• [Robot action calls]:
▬▬▬▬▬▬▬▬▬▬

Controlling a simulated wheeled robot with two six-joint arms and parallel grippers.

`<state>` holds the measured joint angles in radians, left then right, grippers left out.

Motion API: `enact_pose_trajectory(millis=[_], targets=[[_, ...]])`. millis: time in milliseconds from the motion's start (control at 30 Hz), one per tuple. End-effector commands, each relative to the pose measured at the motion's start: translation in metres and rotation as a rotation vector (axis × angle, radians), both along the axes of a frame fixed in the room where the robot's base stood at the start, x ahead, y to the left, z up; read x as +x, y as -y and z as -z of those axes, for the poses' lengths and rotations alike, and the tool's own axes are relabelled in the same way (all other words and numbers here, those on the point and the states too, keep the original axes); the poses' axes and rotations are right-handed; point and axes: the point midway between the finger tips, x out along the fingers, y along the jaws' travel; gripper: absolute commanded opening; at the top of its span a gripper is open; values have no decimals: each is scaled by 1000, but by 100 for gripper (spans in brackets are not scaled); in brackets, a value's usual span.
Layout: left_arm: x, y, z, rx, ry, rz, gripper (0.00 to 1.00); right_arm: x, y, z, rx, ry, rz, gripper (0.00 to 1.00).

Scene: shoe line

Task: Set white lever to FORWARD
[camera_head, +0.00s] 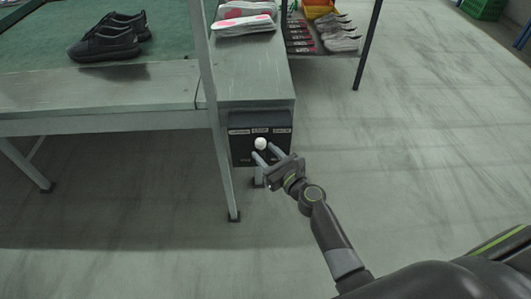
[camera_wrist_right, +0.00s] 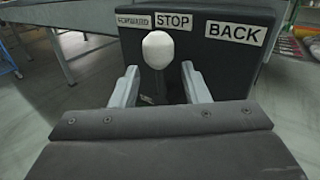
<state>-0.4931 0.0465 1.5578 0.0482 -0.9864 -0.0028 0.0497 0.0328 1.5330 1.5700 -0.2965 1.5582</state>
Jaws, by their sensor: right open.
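The white lever (camera_head: 260,143) has a round white knob and stands out from a black control box (camera_head: 241,150) under the end of the table. In the right wrist view the lever knob (camera_wrist_right: 158,49) stands just below the STOP label (camera_wrist_right: 173,21), between FORWARD (camera_wrist_right: 134,20) on the left and BACK (camera_wrist_right: 234,32) on the right. My right gripper (camera_head: 266,155) is open in front of the box. Its two fingers (camera_wrist_right: 160,85) lie either side of the lever, with gaps on both sides. The lever's lower stem is partly hidden. My left gripper is not in view.
A table (camera_head: 110,88) holds black shoes (camera_head: 108,38) on a green mat and white-and-pink items (camera_head: 245,20). A table leg (camera_head: 222,160) stands left of the box. A rack (camera_head: 322,35) stands behind.

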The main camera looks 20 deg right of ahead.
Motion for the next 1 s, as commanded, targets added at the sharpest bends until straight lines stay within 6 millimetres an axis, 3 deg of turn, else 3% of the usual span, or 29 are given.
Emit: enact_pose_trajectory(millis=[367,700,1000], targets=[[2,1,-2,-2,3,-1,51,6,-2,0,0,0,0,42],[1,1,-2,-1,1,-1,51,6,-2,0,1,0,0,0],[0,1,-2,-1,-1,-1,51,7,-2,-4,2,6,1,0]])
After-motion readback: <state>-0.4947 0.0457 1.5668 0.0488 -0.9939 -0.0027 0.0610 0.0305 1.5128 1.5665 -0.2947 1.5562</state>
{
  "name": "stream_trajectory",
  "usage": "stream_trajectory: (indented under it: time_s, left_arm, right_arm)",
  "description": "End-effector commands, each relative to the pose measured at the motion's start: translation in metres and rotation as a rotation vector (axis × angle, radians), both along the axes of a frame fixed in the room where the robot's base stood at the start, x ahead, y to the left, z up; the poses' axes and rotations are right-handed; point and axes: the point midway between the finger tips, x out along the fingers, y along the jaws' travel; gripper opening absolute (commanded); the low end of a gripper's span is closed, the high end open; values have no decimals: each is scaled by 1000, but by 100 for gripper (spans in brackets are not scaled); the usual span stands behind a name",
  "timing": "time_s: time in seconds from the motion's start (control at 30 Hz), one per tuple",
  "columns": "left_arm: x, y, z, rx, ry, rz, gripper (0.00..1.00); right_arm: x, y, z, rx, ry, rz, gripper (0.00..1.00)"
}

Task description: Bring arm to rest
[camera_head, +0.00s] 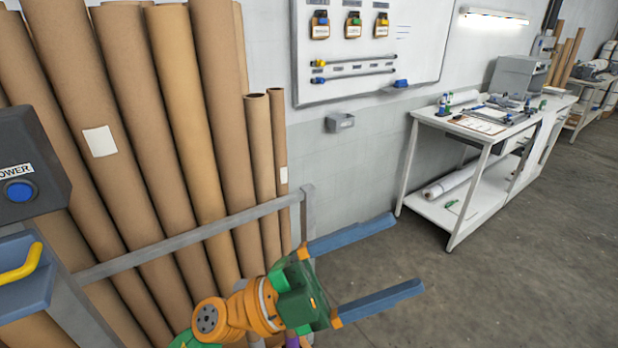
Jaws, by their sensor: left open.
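My left gripper (372,268) shows at the lower middle of the head view. Its green body and orange wrist come in from the bottom edge, and its two long blue fingers point right. The fingers are wide apart with nothing between them, only bare floor behind. The gripper is in front of the metal rail of the roll rack. My right gripper does not show.
Tall brown cardboard rolls (135,130) lean behind a grey rail (190,236) on the left. A dark box with a blue POWER button (20,190) stands at the left edge. A white workbench (475,125) is at the right. The concrete floor (500,290) at lower right is clear.

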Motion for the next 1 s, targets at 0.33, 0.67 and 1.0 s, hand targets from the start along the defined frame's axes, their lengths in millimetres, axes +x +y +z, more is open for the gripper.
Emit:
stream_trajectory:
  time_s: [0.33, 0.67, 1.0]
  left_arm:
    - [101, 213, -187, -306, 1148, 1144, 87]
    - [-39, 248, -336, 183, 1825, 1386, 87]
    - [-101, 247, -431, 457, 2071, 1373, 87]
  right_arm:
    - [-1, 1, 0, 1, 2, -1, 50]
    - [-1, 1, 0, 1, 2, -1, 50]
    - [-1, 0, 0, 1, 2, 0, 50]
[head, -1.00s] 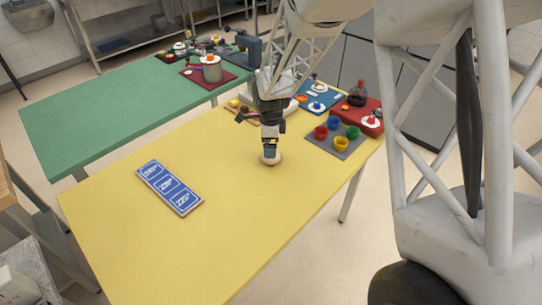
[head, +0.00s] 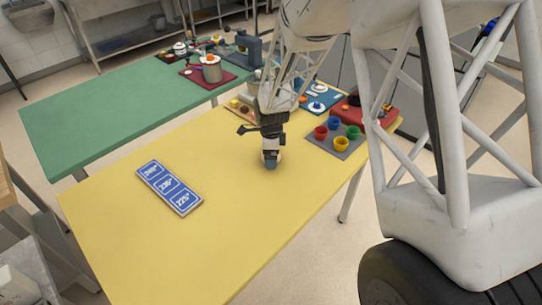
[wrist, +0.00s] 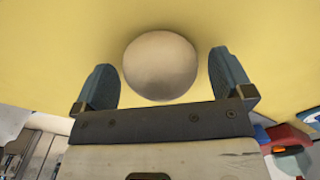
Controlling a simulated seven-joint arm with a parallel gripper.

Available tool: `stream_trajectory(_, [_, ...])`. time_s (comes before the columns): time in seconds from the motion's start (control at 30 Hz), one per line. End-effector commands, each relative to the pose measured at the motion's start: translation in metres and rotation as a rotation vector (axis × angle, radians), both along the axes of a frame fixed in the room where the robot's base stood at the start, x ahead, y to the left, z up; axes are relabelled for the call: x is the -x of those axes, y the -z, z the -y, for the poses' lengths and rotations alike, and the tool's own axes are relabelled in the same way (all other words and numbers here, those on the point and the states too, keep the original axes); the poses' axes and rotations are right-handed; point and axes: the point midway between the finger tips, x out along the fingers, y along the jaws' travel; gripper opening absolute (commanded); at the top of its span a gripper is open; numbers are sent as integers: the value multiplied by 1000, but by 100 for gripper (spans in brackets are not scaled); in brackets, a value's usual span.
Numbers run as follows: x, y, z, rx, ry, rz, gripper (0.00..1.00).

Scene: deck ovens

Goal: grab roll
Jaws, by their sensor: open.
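The roll (wrist: 160,65) is a pale, round, smooth lump on the yellow table (head: 130,235). In the wrist view it sits between the two blue fingers of my gripper (wrist: 161,66), with a gap visible on each side. The fingers are open and do not appear to touch it. In the head view my gripper (head: 270,163) points down close to the tabletop and hides most of the roll.
A blue sign board (head: 169,187) lies to the left. A grey tray (head: 350,149) with several coloured cups, a red tray (head: 383,119) and a blue tray (head: 333,97) stand behind to the right. The table's front is clear.

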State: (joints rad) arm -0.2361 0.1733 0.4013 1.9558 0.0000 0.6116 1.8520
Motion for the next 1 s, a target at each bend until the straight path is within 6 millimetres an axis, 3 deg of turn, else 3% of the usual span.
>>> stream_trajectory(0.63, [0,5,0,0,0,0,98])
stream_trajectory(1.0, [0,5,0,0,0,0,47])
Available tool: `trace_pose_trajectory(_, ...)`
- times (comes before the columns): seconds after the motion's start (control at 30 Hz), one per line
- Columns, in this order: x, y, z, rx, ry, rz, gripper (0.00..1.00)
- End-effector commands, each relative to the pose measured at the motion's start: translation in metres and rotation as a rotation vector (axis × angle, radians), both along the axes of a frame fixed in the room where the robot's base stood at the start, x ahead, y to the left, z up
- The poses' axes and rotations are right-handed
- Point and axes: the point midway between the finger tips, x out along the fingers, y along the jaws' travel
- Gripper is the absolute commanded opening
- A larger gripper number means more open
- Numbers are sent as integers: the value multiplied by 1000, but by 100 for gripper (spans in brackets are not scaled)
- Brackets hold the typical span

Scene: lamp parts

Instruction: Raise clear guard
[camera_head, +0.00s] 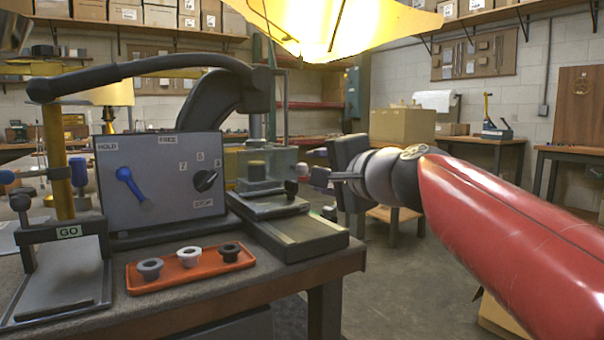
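The clear guard (284,158) is a see-through box on the bench, right of the grey control panel. It looks lowered over a dark round part with a yellowish top (257,169). A small pinkish knob (303,169) shows at its right side and may be its handle. My gripper (321,177) is just right of the guard, pointing left, with its fingers close to the knob. I see a small gap between the knob and the nearest finger, but depth is unclear. The fingers overlap in this view, so their opening is hidden.
The grey panel (160,180) carries a blue lever (130,186) and a black dial (205,180). An orange tray (190,268) with three small parts lies in front. A black-framed slide (295,236) sits below the guard. A yellow lampshade hangs above.

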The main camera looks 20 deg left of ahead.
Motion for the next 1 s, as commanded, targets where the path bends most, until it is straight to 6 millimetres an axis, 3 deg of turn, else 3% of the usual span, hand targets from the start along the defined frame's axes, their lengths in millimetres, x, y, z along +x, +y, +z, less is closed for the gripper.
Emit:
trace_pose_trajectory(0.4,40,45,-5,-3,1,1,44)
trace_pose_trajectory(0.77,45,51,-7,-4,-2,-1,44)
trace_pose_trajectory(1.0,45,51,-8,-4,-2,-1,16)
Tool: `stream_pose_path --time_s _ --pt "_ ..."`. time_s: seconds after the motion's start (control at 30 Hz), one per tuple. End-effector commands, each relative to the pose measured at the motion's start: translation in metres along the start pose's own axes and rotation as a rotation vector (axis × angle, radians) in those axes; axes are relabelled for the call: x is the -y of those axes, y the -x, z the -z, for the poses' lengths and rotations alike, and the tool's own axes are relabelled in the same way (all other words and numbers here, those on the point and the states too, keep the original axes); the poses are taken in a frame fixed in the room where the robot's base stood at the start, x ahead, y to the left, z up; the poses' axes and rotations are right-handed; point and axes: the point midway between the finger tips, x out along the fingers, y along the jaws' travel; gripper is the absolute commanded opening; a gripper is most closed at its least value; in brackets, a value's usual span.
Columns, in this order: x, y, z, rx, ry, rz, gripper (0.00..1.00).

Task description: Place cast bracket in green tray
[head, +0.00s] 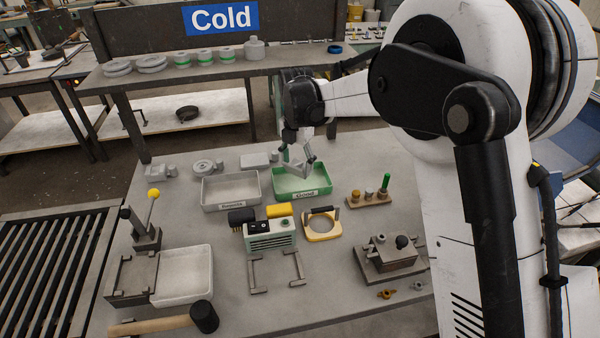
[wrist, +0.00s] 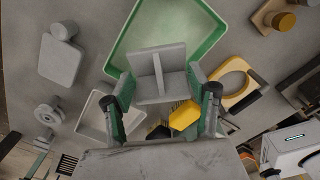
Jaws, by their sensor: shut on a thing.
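The cast bracket (wrist: 158,60) is a grey piece with a flat plate and an upright rib. My gripper (wrist: 160,85) is shut on it, one finger on each side, in the wrist view. In the head view my gripper (head: 299,152) hangs over the green tray (head: 325,186), which carries a label reading "Good". The bracket appears above the tray's floor there, small and partly merged with the fingers. In the wrist view the green tray (wrist: 119,54) lies beyond and below the bracket. I cannot tell the exact height gap.
A grey-white labelled tray (head: 230,208) stands just left of the green one. Grey castings (head: 207,167) lie behind it. A wooden peg block (head: 368,199) is to the right, and a yellow ring fixture (head: 322,228) is in front. A mallet (head: 204,317) lies at the front left.

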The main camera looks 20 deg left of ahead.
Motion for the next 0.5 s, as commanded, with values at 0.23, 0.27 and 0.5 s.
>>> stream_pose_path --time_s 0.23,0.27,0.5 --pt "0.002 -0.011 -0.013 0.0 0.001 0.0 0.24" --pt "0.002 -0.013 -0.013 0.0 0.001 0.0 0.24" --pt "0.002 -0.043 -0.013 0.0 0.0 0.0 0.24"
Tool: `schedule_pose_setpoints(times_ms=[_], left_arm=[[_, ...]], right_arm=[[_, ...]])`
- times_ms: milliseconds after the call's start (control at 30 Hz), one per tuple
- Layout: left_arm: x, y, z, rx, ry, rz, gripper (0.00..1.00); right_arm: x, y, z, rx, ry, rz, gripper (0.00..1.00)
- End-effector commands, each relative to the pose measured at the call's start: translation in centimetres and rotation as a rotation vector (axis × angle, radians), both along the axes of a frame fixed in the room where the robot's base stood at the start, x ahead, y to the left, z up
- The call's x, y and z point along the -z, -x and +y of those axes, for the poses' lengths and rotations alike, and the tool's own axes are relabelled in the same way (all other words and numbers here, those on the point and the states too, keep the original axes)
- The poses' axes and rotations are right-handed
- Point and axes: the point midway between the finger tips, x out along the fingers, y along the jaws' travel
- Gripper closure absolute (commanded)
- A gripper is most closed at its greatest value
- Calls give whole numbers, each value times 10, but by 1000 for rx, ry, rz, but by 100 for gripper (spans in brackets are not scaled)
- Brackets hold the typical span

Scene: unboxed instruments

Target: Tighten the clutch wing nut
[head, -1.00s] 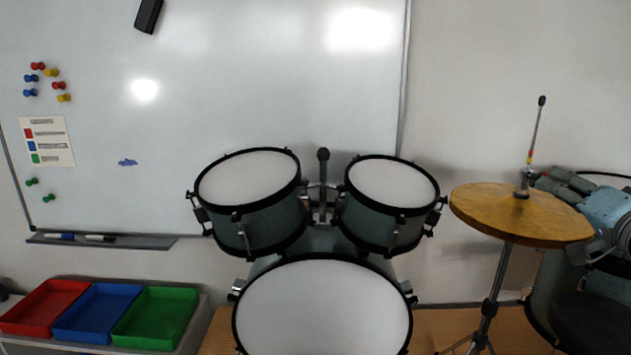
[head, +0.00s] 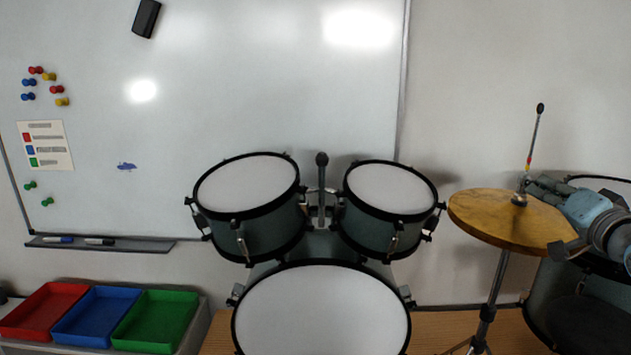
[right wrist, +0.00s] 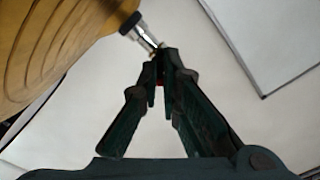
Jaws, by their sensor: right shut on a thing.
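The brass hi-hat cymbals (head: 490,218) sit on a stand at the right of the head view. A thin rod (head: 534,135) with a dark tip and a red and yellow mark rises above them. A clutch (head: 519,199) sits at the cymbal's centre; it also shows in the right wrist view (right wrist: 130,22). My right gripper (head: 527,182) reaches in from the right, just above the cymbal. In the right wrist view its fingertips (right wrist: 162,55) meet at the rod, shut on what seems to be the wing nut, which they mostly hide. My left gripper is not in view.
Two small drums (head: 248,185) stand over a large drum (head: 320,310), left of the cymbals. Another drum stands below my right arm. Red, blue and green trays (head: 155,318) lie at lower left. A whiteboard (head: 250,90) covers the wall behind.

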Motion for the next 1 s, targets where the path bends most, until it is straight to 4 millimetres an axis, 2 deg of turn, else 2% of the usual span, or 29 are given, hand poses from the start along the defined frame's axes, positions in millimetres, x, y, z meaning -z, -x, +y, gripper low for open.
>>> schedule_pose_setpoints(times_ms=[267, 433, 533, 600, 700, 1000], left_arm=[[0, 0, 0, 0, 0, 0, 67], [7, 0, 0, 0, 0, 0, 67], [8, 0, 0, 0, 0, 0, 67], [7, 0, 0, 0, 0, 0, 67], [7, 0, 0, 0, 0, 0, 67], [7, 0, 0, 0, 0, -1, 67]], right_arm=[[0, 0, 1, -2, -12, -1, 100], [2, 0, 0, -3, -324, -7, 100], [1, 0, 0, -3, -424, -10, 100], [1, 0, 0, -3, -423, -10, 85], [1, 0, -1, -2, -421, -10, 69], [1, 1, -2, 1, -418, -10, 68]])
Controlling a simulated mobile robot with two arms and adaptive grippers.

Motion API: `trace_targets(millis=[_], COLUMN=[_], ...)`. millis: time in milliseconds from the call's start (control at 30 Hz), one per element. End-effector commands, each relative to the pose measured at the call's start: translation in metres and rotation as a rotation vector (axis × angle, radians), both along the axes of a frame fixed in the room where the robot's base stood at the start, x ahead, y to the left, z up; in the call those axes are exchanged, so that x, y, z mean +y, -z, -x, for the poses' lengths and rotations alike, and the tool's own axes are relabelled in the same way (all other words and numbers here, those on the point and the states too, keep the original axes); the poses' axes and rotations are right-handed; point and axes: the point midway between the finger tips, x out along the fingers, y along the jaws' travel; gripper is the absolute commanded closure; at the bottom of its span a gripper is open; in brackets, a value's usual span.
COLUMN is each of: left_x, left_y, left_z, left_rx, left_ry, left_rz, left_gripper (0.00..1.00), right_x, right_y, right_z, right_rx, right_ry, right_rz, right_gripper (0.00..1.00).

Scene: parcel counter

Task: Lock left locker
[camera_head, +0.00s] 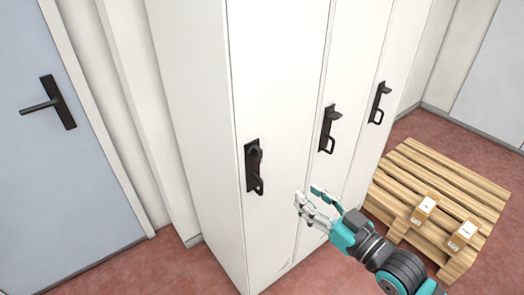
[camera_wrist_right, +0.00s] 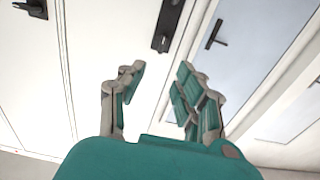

▬▬▬▬▬▬▬▬▬▬

• [WORK TO COMPLETE]: Show every line from the entries above in which "Scene" appears.

• [OUTPUT OF THE TASK]:
Scene: shoe line
Scene: deck ovens
Scene: lamp parts
Scene: unboxed instruments
Scene: parcel counter

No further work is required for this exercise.